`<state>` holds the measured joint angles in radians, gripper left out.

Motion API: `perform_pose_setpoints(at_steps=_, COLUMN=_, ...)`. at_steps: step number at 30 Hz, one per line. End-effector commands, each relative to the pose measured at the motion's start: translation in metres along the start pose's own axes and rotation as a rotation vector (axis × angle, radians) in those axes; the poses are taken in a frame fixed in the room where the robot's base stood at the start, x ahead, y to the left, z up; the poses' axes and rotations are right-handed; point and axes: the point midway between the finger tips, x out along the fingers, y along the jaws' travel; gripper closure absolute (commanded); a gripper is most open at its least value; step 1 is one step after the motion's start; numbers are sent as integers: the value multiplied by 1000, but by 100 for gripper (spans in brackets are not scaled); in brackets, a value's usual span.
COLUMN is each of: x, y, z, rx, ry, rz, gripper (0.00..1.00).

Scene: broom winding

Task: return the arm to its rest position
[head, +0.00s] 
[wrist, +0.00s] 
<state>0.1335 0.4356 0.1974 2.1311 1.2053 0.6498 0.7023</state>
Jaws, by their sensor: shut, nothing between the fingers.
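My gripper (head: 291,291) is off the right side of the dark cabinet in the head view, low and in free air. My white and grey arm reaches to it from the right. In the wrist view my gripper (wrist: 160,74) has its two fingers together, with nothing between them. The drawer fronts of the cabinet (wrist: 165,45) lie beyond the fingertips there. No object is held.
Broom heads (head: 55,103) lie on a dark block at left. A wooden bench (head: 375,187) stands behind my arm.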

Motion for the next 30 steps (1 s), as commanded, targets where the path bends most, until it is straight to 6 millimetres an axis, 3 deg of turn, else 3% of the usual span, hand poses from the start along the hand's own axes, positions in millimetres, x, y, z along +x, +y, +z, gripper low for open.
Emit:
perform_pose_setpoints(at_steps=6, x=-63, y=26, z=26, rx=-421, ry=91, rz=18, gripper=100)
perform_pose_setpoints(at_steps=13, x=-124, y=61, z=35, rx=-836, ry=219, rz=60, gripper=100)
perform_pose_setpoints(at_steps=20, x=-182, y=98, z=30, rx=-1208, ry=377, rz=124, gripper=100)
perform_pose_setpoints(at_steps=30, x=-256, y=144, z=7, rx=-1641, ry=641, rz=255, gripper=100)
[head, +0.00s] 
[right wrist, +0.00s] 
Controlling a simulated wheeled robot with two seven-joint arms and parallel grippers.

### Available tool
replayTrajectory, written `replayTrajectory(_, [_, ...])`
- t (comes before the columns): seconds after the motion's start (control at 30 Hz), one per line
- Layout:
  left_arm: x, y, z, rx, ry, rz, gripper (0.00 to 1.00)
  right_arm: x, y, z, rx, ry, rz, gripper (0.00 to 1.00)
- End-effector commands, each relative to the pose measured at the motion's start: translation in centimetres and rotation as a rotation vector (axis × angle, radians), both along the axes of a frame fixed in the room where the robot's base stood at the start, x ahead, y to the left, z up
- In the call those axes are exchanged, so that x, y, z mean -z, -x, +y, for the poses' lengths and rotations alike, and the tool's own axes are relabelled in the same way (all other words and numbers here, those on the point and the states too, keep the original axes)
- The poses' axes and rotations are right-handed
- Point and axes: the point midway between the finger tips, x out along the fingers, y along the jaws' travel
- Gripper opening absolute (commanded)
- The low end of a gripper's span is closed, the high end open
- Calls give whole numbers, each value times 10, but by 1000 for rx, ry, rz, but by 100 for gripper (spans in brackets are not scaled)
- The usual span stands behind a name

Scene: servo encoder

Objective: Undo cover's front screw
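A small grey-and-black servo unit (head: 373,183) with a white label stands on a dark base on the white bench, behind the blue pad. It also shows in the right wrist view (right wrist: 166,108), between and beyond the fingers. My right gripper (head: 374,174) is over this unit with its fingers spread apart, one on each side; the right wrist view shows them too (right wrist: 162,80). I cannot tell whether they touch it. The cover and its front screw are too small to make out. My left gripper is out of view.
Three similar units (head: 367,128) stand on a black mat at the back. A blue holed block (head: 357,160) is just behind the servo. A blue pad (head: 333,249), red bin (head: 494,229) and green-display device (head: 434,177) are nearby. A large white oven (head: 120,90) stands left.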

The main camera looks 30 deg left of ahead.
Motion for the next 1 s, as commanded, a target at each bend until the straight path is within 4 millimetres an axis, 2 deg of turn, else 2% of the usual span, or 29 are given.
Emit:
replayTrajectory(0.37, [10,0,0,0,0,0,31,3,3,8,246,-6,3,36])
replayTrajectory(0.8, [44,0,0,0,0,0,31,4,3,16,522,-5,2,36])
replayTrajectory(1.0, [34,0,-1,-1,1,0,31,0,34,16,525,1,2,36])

Task to complete
Only the lines from the opening of the material through the line with "Motion for the next 30" should be echoed, exactly as written.

Problem solution
`<state>` holds the measured joint angles in radians, gripper left out.

Motion API: `perform_pose_setpoints(at_steps=_, COLUMN=_, ...)`. at_steps: step number at 30 Hz, one per line. End-effector commands, each relative to the pose measured at the motion's start: translation in metres along the start pose's own axes and rotation as a rotation vector (axis × angle, radians) in those axes; the poses are taken in a frame fixed in the room where the robot's base stood at the start, x ahead, y to the left, z up; the poses' axes and rotations are right-handed; point and axes: the point midway between the finger tips, x out along the fingers, y along the jaws' travel; gripper closure absolute (commanded); a gripper is most open at its least value; step 1 is one step after the motion's start; numbers are sent as integers: the value multiplied by 1000, but by 100 for gripper (spans in brackets are not scaled); in brackets, a value's usual span.
COLUMN is each of: x, y, z, rx, ry, rz, gripper (0.00..1.00).

Scene: broom winding

Task: return the arm to its rest position
[head, +0.00s] 
[wrist, +0.00s] 
<state>0.1335 0.4356 0.1974 2.1311 1.2053 0.6498 0.7023</state>
Jaws, by their sensor: shut, nothing between the fingers.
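My gripper (head: 291,291) is off the right side of the dark cabinet in the head view, low and in free air. My white and grey arm reaches to it from the right. In the wrist view my gripper (wrist: 160,74) has its two fingers together, with nothing between them. The drawer fronts of the cabinet (wrist: 165,45) lie beyond the fingertips there. No object is held.
Broom heads (head: 55,103) lie on a dark block at left. A wooden bench (head: 375,187) stands behind my arm.

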Motion for the next 30 steps (1 s), as commanded, targets where the path bends most, until it is straight to 6 millimetres an axis, 3 deg of turn, else 3% of the usual span, hand poses from the start along the hand's own axes, positions in millimetres, x, y, z along +x, +y, +z, gripper low for open.

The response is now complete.